Silicon nanopillars are effective nanostructured platforms for deposition of plasmonic nanodisks. One can deposit multiple thin-film layers on SiNPs, which might not be easily feasible using lift-off approach. For Raman sensing, one needs to enhance the E-field at hot-spots. Hybridization of Plasmonic disks can result in high localization at hot-spots. Hybridization happens for Plasmonic nanostructures on top of each other, depending on the gap between the nanostructures. This significantly enhances electric field resulting from confinement at the edges of the Plasmonic nanostructures specially if we have Odd modes present at frequency of laser excitation.
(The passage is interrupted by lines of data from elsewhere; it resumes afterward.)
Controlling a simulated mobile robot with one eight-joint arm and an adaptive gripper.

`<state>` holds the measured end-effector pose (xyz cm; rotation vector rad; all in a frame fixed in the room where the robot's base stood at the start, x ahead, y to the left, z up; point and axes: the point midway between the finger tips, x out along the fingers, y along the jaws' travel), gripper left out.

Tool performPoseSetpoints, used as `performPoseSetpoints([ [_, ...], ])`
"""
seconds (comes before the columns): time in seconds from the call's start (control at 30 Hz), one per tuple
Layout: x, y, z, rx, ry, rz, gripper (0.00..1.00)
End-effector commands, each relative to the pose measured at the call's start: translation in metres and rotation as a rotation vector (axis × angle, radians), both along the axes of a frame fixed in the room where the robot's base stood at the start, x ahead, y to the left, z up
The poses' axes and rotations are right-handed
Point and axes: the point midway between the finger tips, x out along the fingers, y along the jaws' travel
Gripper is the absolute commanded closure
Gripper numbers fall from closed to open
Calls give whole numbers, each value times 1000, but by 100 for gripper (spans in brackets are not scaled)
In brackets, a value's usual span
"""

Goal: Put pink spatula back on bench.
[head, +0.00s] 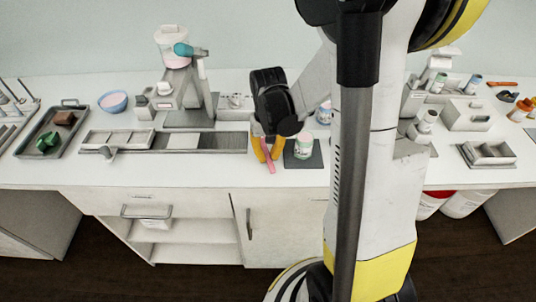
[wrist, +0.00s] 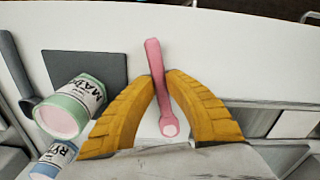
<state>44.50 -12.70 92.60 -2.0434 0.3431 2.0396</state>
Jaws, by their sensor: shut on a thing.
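The pink spatula (wrist: 154,62) is between the yellow fingers of my gripper (wrist: 166,80) in the wrist view. Its long flat end reaches out past the fingertips, and its round end lies back between the fingers. My gripper is shut on it. In the head view my gripper (head: 266,150) is low over the white bench (head: 285,178), near its front edge, with the pink spatula (head: 268,164) pointing down at the bench top. I cannot tell whether the spatula touches the bench.
A green-and-white jar (head: 303,147) stands on a dark square pad (head: 313,161) just right of my gripper. A grey rail with blocks (head: 215,142) lies to the left. A blue bowl (head: 113,102) and a tray (head: 37,150) are farther left. The bench front strip is clear.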

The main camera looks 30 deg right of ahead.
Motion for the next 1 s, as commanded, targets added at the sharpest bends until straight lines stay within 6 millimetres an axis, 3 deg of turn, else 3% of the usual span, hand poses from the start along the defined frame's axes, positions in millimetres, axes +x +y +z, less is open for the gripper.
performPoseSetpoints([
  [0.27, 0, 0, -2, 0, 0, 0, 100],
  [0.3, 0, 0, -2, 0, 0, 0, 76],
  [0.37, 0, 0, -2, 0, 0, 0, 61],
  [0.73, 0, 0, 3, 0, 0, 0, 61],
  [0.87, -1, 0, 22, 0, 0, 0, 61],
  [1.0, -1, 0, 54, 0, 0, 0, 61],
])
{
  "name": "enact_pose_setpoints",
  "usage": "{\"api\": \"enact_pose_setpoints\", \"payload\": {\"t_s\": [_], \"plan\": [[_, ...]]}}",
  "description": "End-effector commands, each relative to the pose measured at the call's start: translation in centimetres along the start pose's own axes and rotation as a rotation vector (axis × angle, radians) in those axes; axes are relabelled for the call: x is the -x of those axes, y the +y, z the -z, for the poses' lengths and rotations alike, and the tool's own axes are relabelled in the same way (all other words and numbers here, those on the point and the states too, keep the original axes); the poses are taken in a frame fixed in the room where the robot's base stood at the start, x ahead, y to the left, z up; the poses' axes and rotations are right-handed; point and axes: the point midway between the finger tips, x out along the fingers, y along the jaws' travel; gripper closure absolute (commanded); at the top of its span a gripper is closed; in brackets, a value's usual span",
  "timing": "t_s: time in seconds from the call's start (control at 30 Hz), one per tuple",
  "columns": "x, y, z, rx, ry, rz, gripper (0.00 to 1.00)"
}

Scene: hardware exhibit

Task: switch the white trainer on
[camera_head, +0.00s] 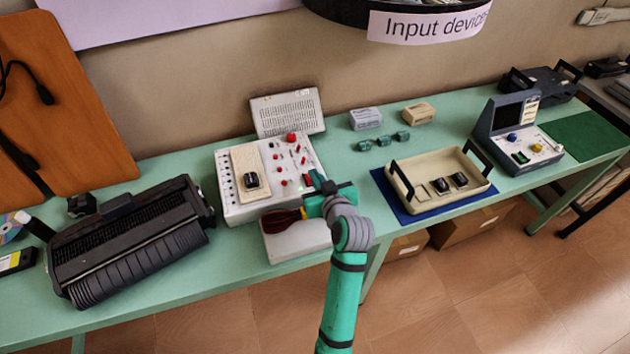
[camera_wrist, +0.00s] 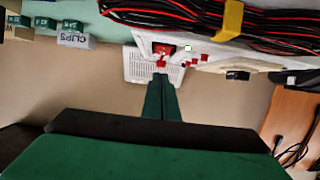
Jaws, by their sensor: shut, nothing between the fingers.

The hybridization of Au/SiO 2 /Au has been visualized with the aid of Finite Difference Time Domain method for a laser with a wavelength of λ = 633 nm. Effectiveness of coupling of incident beam at different angles over Metal/Insulator/Metal has been evaluated using numerical simulations. Metal/Insulator/Metal has been deposited over SiNP, fabricated by Interference Lithography using a 3ns, 355 nm pulsed laser. The resulting Raman scattering enhancement from Thionine molecule at the proximity of the nanostructured Metal/Insulator/Metal is measured. Different dielectric thicknesses between Plasmonic disks of Metal/Insulator/Metal structures has been tested successfully for Raman application verifying the effect of hybridization on field enhancement. • This field enhancement is dependent on SiNP dimensions. We have placed two plasmonic gold nanodisks on top of each other over SiNP. The effect of SiNP dimension is observed experimentally.